Salesforce has been a polarizing stock for many. While the company is growing rapidly, its profitability has remained weak for quite a long time. Further, much of its growth has been funded through recurring acquisitions.

Still, while Salesforce lowered its own guidance back in its Q1 report, shares are currently trading near all-time high levels at around $195. The company projects FY2020 revenues of $20 billion, and while it's true that no consistent net profits have been reported, gross profits are currently (last twelve months) $13.65 billion in $18.23 worth of turnover. We believe that gross profits growing in line with sales, as is the case, is what matters the most.

The company can lower its CAPEX at any time, and report strong profitability. However, its philosophy has been that keeping on growing and acquiring companies to unlock multiple synergies among its products is the way to go. 

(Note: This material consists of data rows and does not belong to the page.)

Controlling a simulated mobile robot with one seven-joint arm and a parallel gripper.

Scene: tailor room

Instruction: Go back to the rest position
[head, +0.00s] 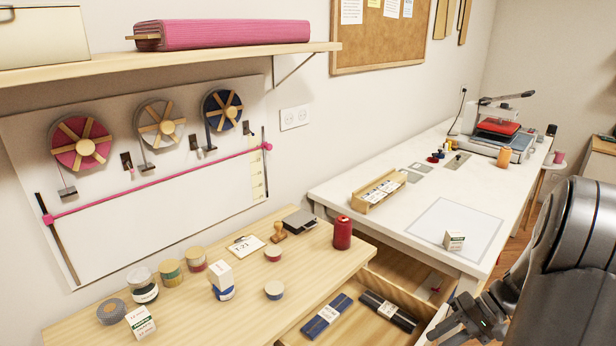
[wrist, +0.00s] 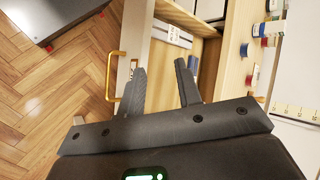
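My gripper (wrist: 160,68) shows in the wrist view with its two dark fingers apart and nothing between them. In the head view part of my gripper (head: 468,318) is at the lower right, in front of the white table and beside the open drawer; its fingertips cannot be made out clearly there. In the wrist view the drawer with its brass handle (wrist: 113,76) lies beyond the fingers.
The open drawer (head: 372,312) holds a blue packet (head: 327,316) and a black packet (head: 388,312). The wooden table (head: 255,308) carries jars, small boxes and a red spool (head: 342,233). The white table (head: 350,190) has a small box (head: 453,240) near its front. Wooden floor (wrist: 50,100) is open at left in the wrist view.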

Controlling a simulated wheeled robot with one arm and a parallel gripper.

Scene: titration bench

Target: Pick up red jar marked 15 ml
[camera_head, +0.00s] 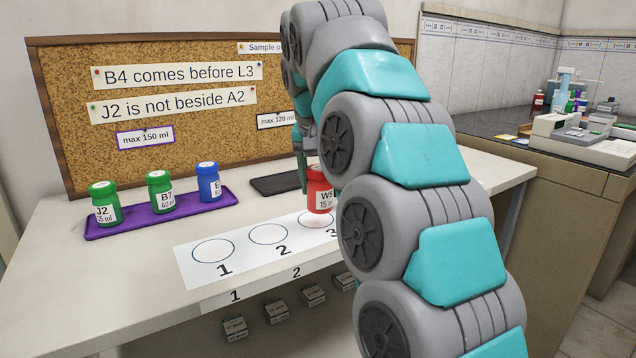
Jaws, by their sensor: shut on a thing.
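A red jar (319,191) with a white label that reads "W5" and "15 ml", partly cut off by my arm, is near circle 3 of the white numbered sheet (195,277). My gripper (306,172) comes down from above and is shut on the red jar. The jar looks upright, at or just above the sheet; I cannot tell whether it touches. My arm hides the jar's right side and part of circle 3.
A purple tray (228,196) at the left holds green jars J2 (104,203) and a second one (160,191), plus a blue jar (208,182). A dark tray (275,185) lies behind the sheet. A corkboard (70,130) stands at the back. Circles 1 and 2 are empty.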

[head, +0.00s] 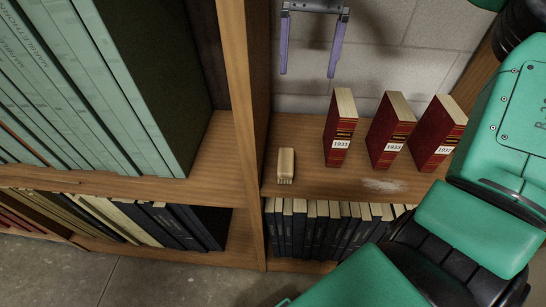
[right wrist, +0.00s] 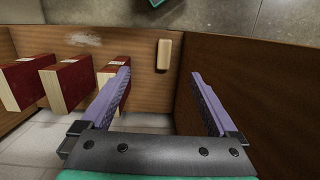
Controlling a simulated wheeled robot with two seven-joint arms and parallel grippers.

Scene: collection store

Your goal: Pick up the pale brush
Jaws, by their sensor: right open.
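The pale brush (head: 286,161) lies on the wooden shelf near the upright divider on its left, with its bristle end toward the shelf's front edge. It also shows in the right wrist view (right wrist: 164,54), just beyond the fingertips and between their lines. My right gripper (head: 307,75) is open and empty, with its two purple fingers spread. In the head view it appears above the brush, toward the back wall, and apart from it. Its fingers also show in the right wrist view (right wrist: 160,73). My left gripper is in neither view.
Several red books, one numbered 1931 (head: 341,128), stand right of the brush on the same shelf. A pale dusty patch (head: 384,185) lies before them. The wooden divider (head: 240,120) stands close on the left. Dark books (head: 310,225) fill the shelf below.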

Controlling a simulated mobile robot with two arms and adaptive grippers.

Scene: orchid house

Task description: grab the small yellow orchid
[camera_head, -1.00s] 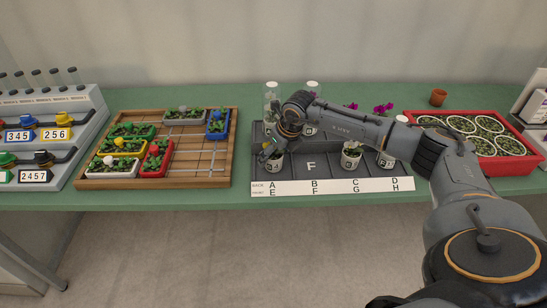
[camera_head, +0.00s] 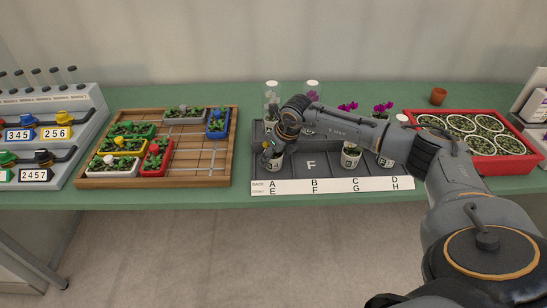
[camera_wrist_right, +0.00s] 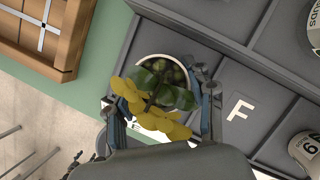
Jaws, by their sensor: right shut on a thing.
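The small yellow orchid is in a round white pot (camera_head: 277,162) in the front-left compartment, marked E, of the dark grey tray (camera_head: 310,186). In the right wrist view its yellow flowers (camera_wrist_right: 165,125) and green leaves hang over the pot's near rim, partly hidden by my wrist. My right gripper (camera_head: 268,152) reaches down at this pot. In the wrist view its fingers (camera_wrist_right: 158,98) are on both sides of the pot, shut on it. The pot appears to be still in its compartment. My left gripper is not in view.
Other pots stand close by in the tray: one in G (camera_head: 351,158) and one partly hidden behind my arm in H. Tall clear tubes (camera_head: 272,95) stand behind. The compartment F (camera_head: 311,166) is empty. A wooden puzzle frame (camera_head: 205,180) lies left; a red planter (camera_head: 508,166) right.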

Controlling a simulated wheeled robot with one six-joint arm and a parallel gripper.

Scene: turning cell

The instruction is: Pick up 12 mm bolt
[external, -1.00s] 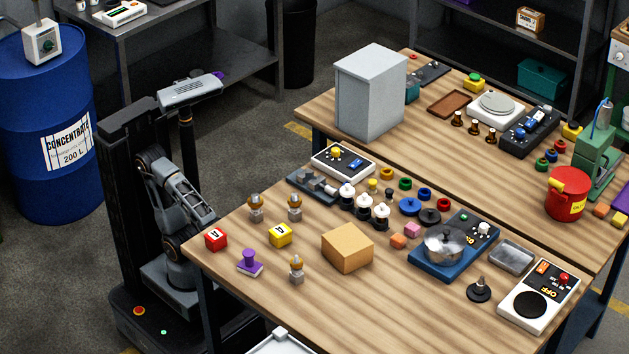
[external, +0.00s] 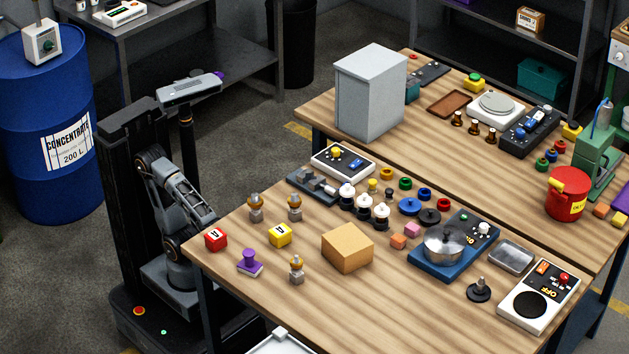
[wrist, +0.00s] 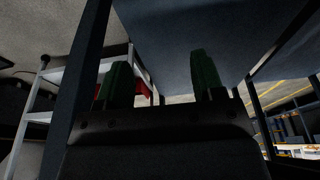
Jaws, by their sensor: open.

Over the past few years, Salesforce has acquired more than 60 firms. To highlight one of the merits of its acquisition-oriented growth strategy, let's consider one example. The company acquired MuleSoft back in 2018, which was growing sales at ~38%. By the end of 2019, the company had accelerated its revenue growth to 52%, after being blended into the Salesforce ecosystem.

Combining its acquisition-based growth and organic growth, Salesforce currently boasts a 5-year turnover CAGR of 26.4%. Its 5-year gross profit CAGR has been a similar 26.1%, which demonstrates that, even though net profits are always reinvented, its underlying potential profitability is also growing rapidly.

In terms of its valuation, we believe that the stock is priced fairly, considering its growth. Let's examine Salesforce, along with three other companies in the tech sector, growing rapidly as well: Adobe, Paypal, and Intuit. The four companies have a P/S ratio of 9.6, 17.7, 12, and 11.7, respectively. Meanwhile, their last-twelve-months revenue growth is currently 30.1%, 19.3%, 17.6%, and 3.1%, respectively. Therefore, Salesforce is growing the fastest but is priced the lowest compared to the rest of the three firms. Overall, reflecting on the tech sector's absurd valuations all around the board, Salesforce offers adequate value at its current price.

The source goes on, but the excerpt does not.